BTW, Clarkie, don't know if this will help but a while back I was in a similar situation. I wanted to have a go at some clothes and was debating pretty much the same thing, conforming or dynamic.
In the end I settled on a trick, one that would give the real look of dynamic cloth but is actually conforming. The idea is to create the clothes inside Poser in sections and then export them out and weld the parts together, sounds a bit weird but hear me out.
So let's say you wanted to make a dress for Roxie, you want to use Dynamic cloth but it's too tempramental and way too slow to give decent live feedback. All you have to do is think about how a garment is sewn together from sections of cloth, pretty much like in Marvelous Designer, and do it bit by bit inside Poser using single dynamic sheets.
Lets say you took Roxie and wrapped a single dynamic sheet around her waist. It's dead easy to handle because it's just a single sheet, but that single sheet forms the bottom part of the skirt. Once you've simulated it by letting it drape, just export it as an obj and move onto the next section. The next section overlaps the skirt so it would be the top half of the dress. Again, let it drape and enjoy the speed due to the simplicity of a sheet.
Export that part as an obj as well.
So you build-up a collection of obj sections that have been converted to obj. All you have to do now is join them together in Blender to make a single obj dress mesh.
It might sound crazy but it's a very powerful way to do it, because you have perfect control over each successive drape, one over the other, soft over soft or soft over hard. The result is that when you connect it all up in Blender into a single dress mesh, you willl have proper folds and creases from the dynamics even though the dress is a static mesh you could use for a conforming dress.

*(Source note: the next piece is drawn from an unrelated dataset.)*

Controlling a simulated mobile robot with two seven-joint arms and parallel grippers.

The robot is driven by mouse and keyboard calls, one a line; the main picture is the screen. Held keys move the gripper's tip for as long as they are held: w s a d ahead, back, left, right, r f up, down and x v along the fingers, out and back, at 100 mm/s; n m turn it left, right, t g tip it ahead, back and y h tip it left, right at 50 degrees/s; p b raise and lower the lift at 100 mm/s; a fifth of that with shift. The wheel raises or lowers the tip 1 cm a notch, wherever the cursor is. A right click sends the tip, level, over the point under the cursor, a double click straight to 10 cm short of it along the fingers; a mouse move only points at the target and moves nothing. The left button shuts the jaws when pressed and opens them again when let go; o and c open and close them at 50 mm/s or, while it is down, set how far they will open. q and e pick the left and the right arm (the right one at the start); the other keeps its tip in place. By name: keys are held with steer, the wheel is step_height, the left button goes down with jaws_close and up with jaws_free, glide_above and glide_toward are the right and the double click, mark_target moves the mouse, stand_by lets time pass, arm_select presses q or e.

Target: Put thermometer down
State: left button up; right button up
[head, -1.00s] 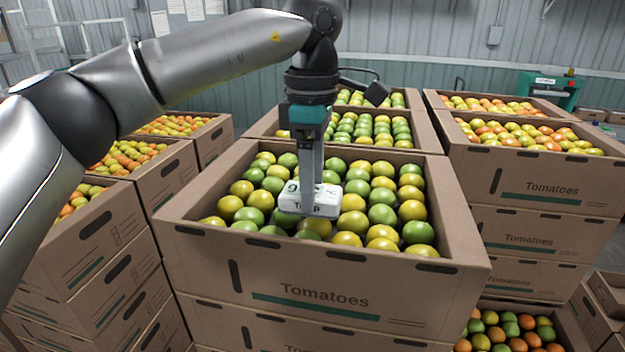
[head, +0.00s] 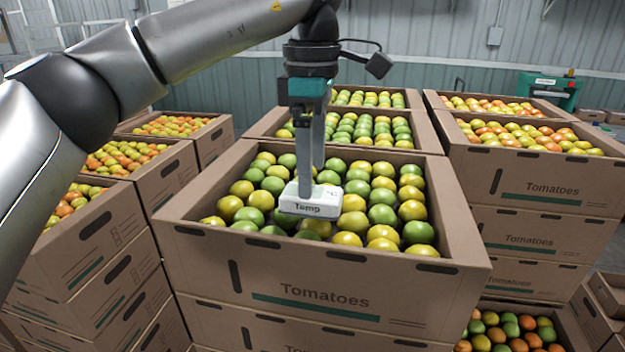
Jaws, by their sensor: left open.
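The thermometer, a small white box marked "Temp" (head: 309,205), rests on the green and yellow tomatoes (head: 383,214) in the front middle carton (head: 336,292). My left gripper (head: 312,190) comes down from above, pointing down at the thermometer. Its fingers are open, with the tips at the thermometer's top and back. Part of the thermometer's upper face is hidden behind the fingers. I cannot tell whether a finger still touches it. My right gripper is not in view.
More tomato cartons stand behind (head: 352,130), in stacks at the right (head: 545,190) and at the left (head: 95,225). A lower carton of mixed tomatoes (head: 510,330) is at the bottom right. A green machine (head: 549,88) stands at the back right.

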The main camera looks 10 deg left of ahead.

At this point you might think, well, I suppose it would work but who wants to be using square sheet sections for each part of the dress?
You don't, you can knock out any shape sheet you want in Blender and import that into Poser to clothify it. Basically, those cloth sections you see in Marvelous Designer can be made in Blender, subdivided, exported, and brought into Poser as "patterns" where all you need to do is clothify these pattern objects and drape them dead easy.
When you work with small sections like that, you enjoy it more because the simulation is much faster than trying to simulate a complete dress with holes cut out, and because the simulation is faster, it makes you want to play around more and tweak the cloth properties exactly as you want them.
It's a lot easier that way because you get much faster feedback, it's like you started feeding your computer some steroids!